■ GIVEN DATA
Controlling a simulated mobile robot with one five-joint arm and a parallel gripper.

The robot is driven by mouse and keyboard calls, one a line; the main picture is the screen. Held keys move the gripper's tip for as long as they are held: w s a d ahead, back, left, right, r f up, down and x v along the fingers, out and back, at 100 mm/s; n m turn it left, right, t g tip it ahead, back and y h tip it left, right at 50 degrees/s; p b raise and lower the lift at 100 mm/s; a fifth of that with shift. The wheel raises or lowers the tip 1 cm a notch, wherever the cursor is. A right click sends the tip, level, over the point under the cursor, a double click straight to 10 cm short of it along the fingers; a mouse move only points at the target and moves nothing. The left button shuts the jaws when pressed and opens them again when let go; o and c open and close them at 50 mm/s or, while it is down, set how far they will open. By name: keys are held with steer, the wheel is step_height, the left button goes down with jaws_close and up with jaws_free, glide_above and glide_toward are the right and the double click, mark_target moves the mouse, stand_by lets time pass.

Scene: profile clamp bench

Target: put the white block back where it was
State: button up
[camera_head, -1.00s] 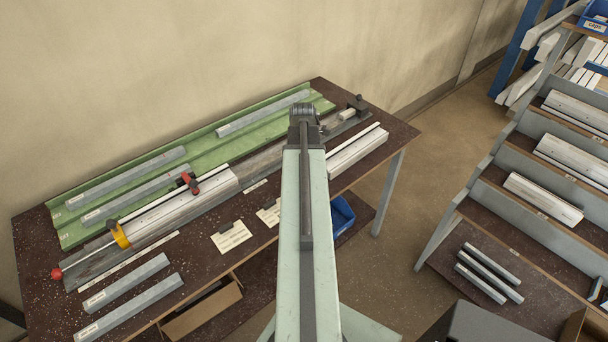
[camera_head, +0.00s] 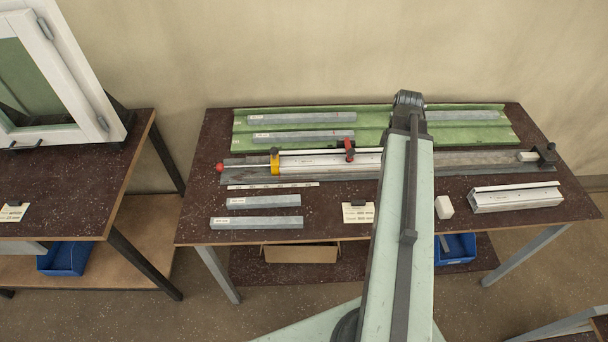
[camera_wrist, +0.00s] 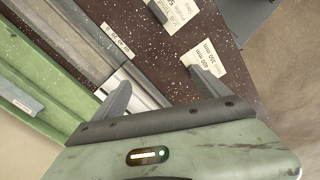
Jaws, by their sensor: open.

■ AIM
From the listing, copy every line where the string "open" appears.

■ RESPONSE
The robot is driven by mouse and keyboard calls, one a line; the main picture is the screen. Held keys move the gripper's tip for as long as they are held: w s a d ahead, back, left, right, r f up, down and x v along the fingers, out and back, at 100 mm/s; n m turn it left, right, t g tip it ahead, back and y h tip it left, right at 50 degrees/s; p b raise and lower the lift at 100 mm/s; a fifth of that with shift. The wheel raises or lowers the tip 1 cm a notch, wherever the cursor is. A right click sends the tip, level, over the point under the cursor, a double click straight to 10 cm short of it along the fingers; a mouse move only points at the target and moves nothing. The left button shuts the jaws when pressed and opens them again when let go; o and c open and close them at 50 mm/s or, while it is down, set how far they will open. By name: keys are held with steer, the wheel is step_height, the left button goes down with jaws_close and up with jaws_free, glide_above and glide_toward are the right and the double click, mark_target moves the mouse, stand_by lets time pass.
Jaws, by their sensor: open.

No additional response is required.